The Great North Wood


By Tim Bird (Avery Hill)
ISBN: 978-1-910395-36-3 (PB)

Win’s Christmas Gift Recommendation: A Glorious Ramble to Shake Loose the Cerebral Cobwebs… 9/10

Lots of comics, and most forms of fiction, in fact, depend on strong – or at least memorable – characters and plenty of action to capture the attention. You need to be really good and quite brave to try anything outside those often-infantile parameters.

That’s actually a pretty good description of London-based cartoonist and author Tim Bird whose sundry works explore themes of time and place, history, memory and myth as well as our connection to the planet in such comics as the award-winning From The City To The Sea. He calls these forays psychogeography…

Here that empathy is transformed into a far-too-brief lyrical travelogue and sharing of lost folklore as this oversized (178 x 279 mm) colour paperback traces the slow decline and curtailment of the vast forest that swathed Britain before humanity, whilst highlighting those icons of modernity and great survivors who seem to adapt to all changes with dogged aplomb.

As Man took hold, the trees grew small and fragmented, so our far-ranging focus takes in the range of Southern England described in the title and relates experiences from before writing to just a few moments from now…

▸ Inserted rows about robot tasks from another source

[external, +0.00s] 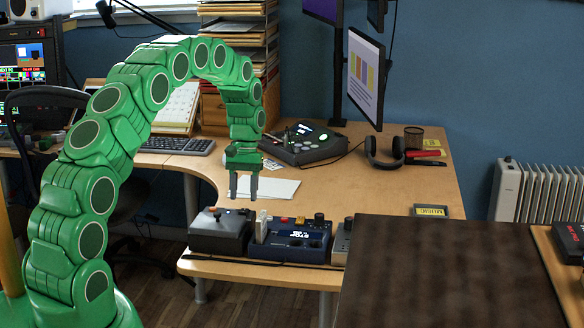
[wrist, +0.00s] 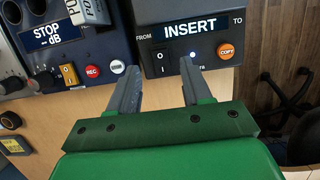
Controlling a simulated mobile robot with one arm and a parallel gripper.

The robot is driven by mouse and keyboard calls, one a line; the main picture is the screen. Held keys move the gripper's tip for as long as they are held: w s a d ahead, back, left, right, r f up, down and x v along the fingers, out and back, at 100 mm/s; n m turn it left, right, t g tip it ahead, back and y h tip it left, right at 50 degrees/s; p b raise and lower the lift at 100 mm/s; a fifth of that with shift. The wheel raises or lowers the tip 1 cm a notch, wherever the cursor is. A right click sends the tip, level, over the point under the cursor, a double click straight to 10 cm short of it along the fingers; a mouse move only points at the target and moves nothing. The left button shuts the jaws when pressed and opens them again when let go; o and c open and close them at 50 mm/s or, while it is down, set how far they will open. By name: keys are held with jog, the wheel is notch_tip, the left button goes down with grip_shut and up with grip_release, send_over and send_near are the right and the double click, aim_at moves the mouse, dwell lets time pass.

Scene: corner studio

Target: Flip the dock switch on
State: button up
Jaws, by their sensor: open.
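The dock is a dark grey box (wrist: 215,25) with a lit INSERT display and an orange COPY button (wrist: 226,51) in the wrist view. Its black rocker switch (wrist: 157,62) sits below the display at the left, and I cannot tell which way it is tipped. In the external view the dock (external: 219,238) stands at the table's front left. My gripper (external: 244,198) points down above the dock and the box beside it, fingers apart and empty. In the wrist view my gripper (wrist: 160,78) has its left fingertip close to the rocker, and its right fingertip by a small bluish light.
A blue box (external: 290,242) with a STOP display, its own rocker, buttons and knobs stands right beside the dock. A white piece (wrist: 92,10) stands up from it. White paper (external: 275,189) lies behind. A dark surface (external: 445,270) fills the right foreground.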

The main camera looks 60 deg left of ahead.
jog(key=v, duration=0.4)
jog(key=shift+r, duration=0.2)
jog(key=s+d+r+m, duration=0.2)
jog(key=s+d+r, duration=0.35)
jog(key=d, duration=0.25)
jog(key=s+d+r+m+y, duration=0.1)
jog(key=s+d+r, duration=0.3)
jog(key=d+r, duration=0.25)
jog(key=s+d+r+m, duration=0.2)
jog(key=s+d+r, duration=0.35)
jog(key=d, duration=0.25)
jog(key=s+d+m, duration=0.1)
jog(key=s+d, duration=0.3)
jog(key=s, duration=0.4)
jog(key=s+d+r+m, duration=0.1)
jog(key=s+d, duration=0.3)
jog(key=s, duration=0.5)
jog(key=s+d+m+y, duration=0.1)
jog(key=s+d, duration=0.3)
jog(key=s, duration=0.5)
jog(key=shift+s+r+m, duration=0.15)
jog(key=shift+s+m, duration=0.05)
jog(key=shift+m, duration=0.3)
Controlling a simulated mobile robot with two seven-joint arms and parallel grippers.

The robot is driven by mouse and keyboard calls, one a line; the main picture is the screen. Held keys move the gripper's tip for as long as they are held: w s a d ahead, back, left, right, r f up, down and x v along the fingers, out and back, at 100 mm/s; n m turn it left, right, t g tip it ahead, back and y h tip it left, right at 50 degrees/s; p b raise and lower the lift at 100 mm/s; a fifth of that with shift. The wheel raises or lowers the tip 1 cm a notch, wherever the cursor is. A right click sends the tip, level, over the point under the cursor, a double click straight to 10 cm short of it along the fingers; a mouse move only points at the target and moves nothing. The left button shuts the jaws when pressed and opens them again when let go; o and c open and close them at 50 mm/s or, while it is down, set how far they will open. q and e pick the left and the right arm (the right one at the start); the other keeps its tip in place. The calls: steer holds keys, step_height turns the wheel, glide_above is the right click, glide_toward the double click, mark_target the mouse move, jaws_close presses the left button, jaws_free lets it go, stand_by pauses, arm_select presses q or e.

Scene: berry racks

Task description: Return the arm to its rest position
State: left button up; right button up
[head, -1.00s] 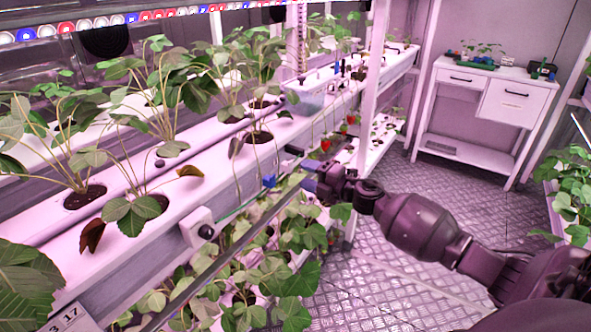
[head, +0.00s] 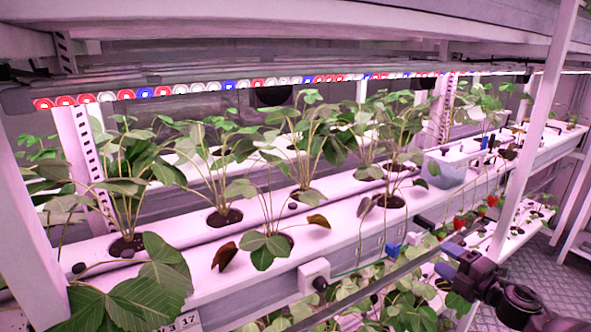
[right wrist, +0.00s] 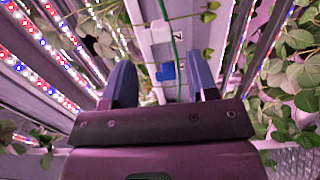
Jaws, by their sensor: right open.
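My right arm comes in at the lower right of the head view. Its gripper (head: 449,261) is beside the front edge of the planter rack, below the hanging red berries (head: 459,221). In the right wrist view the two blue fingers (right wrist: 161,80) stand apart with nothing between them. Beyond them are a white rack part and a blue clip (right wrist: 167,72), which also shows on the rack in the head view (head: 393,249). My left gripper is not in view.
The planter rack (head: 340,218) holds several leafy plants. A post (head: 528,130) stands at the right, near my right arm. Leaves (head: 375,303) hang below the rack's front rail. Some floor (head: 530,262) shows at the far right.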

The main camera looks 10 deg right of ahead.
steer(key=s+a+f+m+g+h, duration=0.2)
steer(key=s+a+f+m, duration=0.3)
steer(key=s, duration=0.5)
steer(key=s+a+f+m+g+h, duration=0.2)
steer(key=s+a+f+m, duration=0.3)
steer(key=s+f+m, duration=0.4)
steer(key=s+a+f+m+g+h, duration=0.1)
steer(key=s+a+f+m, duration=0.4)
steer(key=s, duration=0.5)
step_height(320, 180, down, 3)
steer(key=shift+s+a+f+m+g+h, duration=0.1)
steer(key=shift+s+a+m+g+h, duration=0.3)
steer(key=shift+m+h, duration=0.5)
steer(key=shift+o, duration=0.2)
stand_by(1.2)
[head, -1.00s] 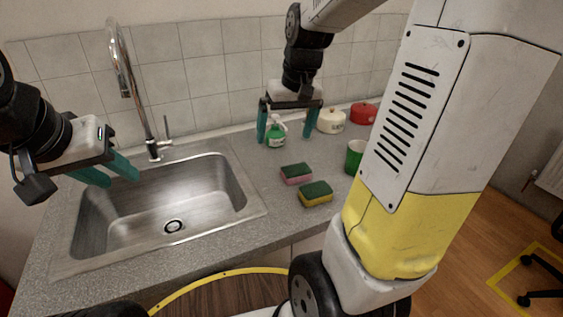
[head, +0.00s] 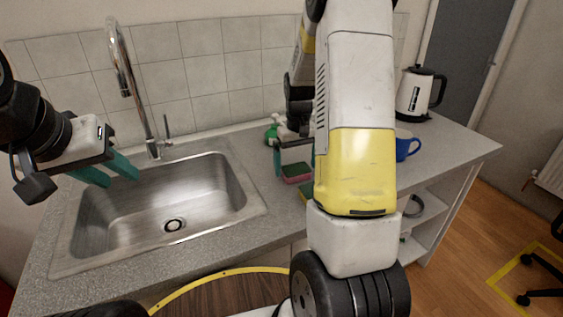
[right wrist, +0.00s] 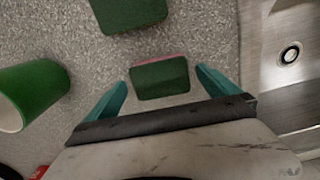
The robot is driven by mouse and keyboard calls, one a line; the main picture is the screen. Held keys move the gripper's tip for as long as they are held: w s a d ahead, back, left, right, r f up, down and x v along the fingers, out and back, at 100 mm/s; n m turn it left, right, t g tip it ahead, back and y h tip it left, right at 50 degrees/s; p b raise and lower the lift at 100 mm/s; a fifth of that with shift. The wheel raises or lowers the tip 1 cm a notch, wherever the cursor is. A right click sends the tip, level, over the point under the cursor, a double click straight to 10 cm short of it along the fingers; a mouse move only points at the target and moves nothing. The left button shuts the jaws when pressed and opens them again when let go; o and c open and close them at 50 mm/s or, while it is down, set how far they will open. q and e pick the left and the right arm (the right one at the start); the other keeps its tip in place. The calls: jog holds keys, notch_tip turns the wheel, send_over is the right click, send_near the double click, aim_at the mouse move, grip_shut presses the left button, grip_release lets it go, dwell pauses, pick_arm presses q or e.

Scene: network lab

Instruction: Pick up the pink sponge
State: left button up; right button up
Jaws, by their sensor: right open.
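The pink sponge with a green top (head: 297,173) lies on the counter right of the sink. In the right wrist view its green top (right wrist: 160,78) lies between the two teal fingers, with a thin pink edge showing. My right gripper (head: 294,164) is open over it, with a gap on each side; its height above the counter is hard to tell. It also shows in the right wrist view (right wrist: 160,88). My left gripper (head: 108,172) is open and empty over the left of the sink.
A second green-topped sponge (right wrist: 128,12), yellow below, lies close by, mostly hidden by my arm in the head view. The sink (head: 212,205), a green bottle (head: 271,133), blue mug (head: 405,147) and kettle (head: 413,95) are around.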

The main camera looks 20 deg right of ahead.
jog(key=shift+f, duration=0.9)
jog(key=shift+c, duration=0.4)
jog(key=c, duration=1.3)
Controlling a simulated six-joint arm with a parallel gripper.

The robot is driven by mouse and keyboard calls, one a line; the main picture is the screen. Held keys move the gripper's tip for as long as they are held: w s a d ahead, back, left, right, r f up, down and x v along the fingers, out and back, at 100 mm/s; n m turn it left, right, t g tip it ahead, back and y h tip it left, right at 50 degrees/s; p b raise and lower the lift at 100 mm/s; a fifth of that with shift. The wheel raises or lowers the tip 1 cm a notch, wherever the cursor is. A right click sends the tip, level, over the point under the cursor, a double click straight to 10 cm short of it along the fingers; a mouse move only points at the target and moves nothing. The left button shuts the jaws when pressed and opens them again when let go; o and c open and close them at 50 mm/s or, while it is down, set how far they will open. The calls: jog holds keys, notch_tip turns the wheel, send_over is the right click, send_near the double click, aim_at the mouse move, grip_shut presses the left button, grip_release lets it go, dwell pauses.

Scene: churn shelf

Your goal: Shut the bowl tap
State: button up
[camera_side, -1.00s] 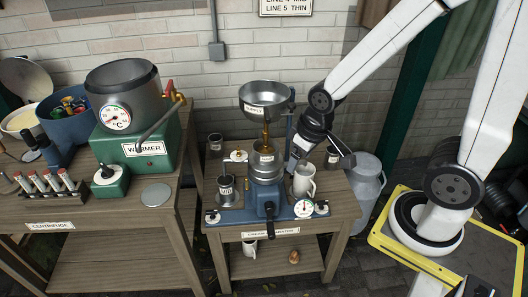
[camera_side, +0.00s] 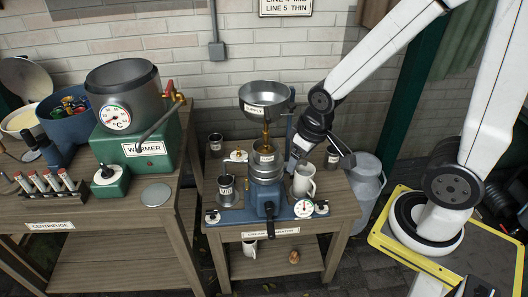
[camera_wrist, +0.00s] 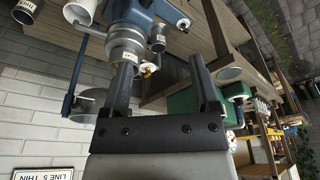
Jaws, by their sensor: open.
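The steel supply bowl (camera_side: 265,93) sits high on a blue post above the separator (camera_side: 266,168) on the right-hand bench. A small brass tap (camera_side: 266,131) hangs under the bowl; its handle position is too small to tell. My gripper (camera_wrist: 161,64) is open and empty in the wrist view, a dark finger on each side. In the side view it is just right of the blue post, at about separator height. In the wrist view the bowl (camera_wrist: 85,104) shows beyond the left finger, which covers part of it; the tap cannot be made out there.
A white jug (camera_side: 304,181) and a dark cup (camera_side: 332,157) stand close below my gripper. Another dark cup (camera_side: 226,190) and a dial (camera_side: 304,208) are on the same bench. The green warmer (camera_side: 140,148) is on the left bench. The wall stands behind.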

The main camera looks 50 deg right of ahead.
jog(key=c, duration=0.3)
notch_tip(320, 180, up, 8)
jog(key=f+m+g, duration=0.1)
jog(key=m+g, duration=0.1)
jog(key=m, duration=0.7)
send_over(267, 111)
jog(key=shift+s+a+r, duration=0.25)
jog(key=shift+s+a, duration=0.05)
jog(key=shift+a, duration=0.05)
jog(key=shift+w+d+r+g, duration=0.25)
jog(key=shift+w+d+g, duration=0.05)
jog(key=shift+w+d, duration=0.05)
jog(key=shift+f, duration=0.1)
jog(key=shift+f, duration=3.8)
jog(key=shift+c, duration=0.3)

The scene is set with symbolic guile in ‘An Ancient Forest’ before focusing in to define ‘The Great North Wood’ then and now. The origins of place names such as ‘Norwood’ and its satellites are accompanied by captivating expositions on local tales such as ‘The Vicar’s Oak’. It’s interesting to consider just how many comics artisans and popular arts creators have lived in the many sites listed in Bird’s introductory map. I’m just one of them. I could list dozens more…

The origin of the ‘Honor Oak’ leads to outlaw glamour in ‘The Story of Ned Righteous’ whilst ‘Gipsy Hill’ (a place and a person) segues beguilingly into ‘Bombs’ after which a visit to the still relatively-abundant ‘Sydenham Hill Woods’ takes us to a hopeful note in ‘A Forest Again’

Even now I’ll recite the chapter headings like a mantra and remember the places cited herein where I’ve lived over the last four decades and feel I’m also part of something bigger than me…

This paean to a feeling of belonging – to both time and space – evokes the same vibrant elegiac tone as Harry Watt and Basil Wright’s 1936 documentary Night Mail (with its evocative poem/soundtrack by W. H. Auden and score by Benjamin Britten). It’s a feeling no one can decry or wish to end…

Sadly, this glorious celebration is not available digitally yet, but that just means you can give physical copies to all your friends, suitably gift-wrapped and ready to be properly appreciated by all the tactile senses as well as cerebral ones…

A graphic marvel to savour and ponder over and over again.